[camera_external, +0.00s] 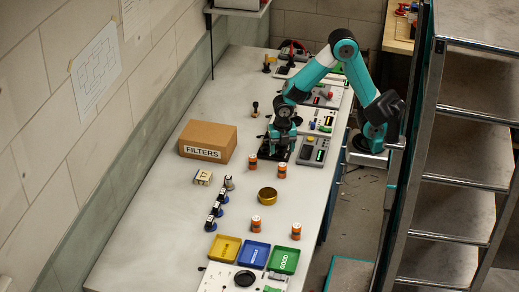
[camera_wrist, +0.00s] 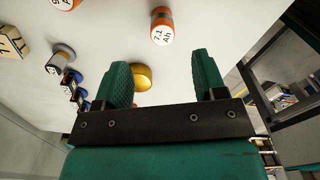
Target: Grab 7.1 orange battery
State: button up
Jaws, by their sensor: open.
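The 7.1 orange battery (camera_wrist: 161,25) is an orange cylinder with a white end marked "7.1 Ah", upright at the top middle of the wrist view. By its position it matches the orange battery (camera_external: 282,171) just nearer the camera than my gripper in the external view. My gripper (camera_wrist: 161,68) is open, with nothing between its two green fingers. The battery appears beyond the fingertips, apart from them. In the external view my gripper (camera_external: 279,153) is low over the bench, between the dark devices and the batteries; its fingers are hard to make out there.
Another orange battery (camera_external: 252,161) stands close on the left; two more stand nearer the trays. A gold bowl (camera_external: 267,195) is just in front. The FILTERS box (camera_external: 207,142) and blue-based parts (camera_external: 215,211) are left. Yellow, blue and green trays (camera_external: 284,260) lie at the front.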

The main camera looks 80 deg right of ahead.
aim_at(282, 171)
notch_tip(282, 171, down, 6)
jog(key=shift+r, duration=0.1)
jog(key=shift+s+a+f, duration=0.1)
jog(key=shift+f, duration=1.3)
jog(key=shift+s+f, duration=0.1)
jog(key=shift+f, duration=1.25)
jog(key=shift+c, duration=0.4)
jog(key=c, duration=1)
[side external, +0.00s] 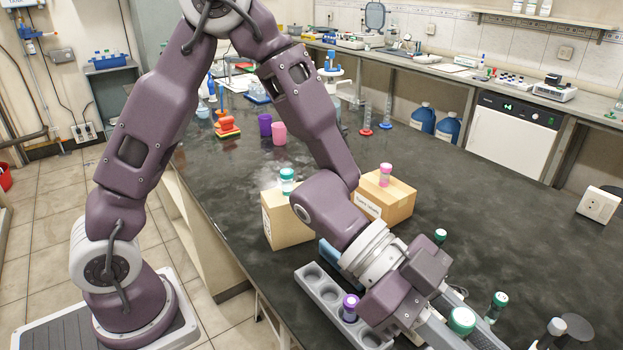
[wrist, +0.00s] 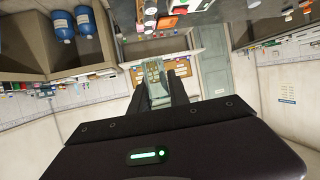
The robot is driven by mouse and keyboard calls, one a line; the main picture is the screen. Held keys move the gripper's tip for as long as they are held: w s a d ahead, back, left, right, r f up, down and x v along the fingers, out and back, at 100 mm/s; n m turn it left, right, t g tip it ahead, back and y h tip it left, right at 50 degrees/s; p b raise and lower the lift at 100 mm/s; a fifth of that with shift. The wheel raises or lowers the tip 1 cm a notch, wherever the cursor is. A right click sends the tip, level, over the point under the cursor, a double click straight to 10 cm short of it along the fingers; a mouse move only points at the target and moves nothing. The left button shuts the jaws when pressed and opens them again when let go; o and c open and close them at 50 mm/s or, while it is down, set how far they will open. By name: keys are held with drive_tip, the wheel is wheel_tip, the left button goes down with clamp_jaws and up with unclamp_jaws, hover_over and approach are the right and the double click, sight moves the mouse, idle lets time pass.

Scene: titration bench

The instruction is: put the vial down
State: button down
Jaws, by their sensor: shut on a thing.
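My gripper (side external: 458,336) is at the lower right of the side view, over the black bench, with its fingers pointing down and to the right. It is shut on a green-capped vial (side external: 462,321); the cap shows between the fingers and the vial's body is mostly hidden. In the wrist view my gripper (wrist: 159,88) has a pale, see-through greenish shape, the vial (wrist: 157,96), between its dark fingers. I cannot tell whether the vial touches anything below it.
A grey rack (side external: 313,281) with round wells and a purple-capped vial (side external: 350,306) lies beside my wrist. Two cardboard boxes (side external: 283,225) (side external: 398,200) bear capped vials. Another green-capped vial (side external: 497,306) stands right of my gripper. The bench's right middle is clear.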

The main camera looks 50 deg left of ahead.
* * *
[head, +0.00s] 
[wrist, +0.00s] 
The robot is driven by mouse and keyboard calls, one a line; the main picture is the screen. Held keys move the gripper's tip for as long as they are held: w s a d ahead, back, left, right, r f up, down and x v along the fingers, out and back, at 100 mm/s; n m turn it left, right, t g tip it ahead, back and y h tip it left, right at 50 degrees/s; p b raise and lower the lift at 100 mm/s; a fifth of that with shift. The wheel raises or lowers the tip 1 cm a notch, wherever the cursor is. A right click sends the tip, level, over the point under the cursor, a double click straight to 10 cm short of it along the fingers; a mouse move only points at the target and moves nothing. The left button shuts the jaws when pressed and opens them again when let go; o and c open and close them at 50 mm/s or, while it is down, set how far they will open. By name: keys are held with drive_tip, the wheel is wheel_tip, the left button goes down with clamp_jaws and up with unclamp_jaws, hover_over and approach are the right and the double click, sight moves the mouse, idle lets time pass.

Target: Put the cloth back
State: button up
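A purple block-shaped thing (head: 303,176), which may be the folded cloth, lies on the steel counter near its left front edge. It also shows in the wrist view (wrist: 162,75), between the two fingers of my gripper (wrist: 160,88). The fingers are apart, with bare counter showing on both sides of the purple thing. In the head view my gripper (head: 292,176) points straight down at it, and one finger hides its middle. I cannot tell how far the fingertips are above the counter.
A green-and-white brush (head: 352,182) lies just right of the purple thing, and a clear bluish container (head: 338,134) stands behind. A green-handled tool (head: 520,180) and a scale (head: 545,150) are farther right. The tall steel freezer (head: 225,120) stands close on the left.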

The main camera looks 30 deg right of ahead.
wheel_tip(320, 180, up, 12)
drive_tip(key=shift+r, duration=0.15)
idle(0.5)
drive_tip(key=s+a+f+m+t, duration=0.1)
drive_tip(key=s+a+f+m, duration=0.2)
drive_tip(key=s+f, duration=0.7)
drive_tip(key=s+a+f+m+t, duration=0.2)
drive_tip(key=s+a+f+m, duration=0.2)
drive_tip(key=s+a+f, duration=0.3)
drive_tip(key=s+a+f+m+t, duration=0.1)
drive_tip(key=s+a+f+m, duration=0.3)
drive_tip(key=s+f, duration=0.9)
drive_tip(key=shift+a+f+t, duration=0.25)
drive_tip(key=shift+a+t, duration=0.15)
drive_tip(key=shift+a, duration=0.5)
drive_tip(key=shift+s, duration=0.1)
* * *
## Instructions for the task
Output word for word the lines running from the one containing "The main camera looks 80 deg right of ahead." to the one containing "State: button down", both included, leaving out the pictures.

## Answer to the problem
The main camera looks 80 deg right of ahead.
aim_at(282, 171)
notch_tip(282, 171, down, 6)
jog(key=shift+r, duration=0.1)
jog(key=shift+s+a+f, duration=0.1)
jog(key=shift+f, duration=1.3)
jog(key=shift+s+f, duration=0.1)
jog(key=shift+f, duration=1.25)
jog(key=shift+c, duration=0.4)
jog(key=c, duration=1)
[side external, +0.00s] 
[wrist, +0.00s] 
The robot is driven by mouse and keyboard calls, one a line; the main picture is the screen. Held keys move the gripper's tip for as long as they are held: w s a d ahead, back, left, right, r f up, down and x v along the fingers, out and back, at 100 mm/s; n m turn it left, right, t g tip it ahead, back and y h tip it left, right at 50 degrees/s; p b raise and lower the lift at 100 mm/s; a fifth of that with shift. The wheel raises or lowers the tip 1 cm a notch, wherever the cursor is. A right click sends the tip, level, over the point under the cursor, a double click straight to 10 cm short of it along the fingers; a mouse move only points at the target and moves nothing. The left button shuts the jaws when pressed and opens them again when let go; o and c open and close them at 50 mm/s or, while it is down, set how far they will open. By name: keys are held with drive_tip, the wheel is wheel_tip, the left button goes down with clamp_jaws and up with unclamp_jaws, hover_over and approach are the right and the double click, sight moves the mouse, idle lets time pass.

Scene: titration bench

The instruction is: put the vial down
State: button down

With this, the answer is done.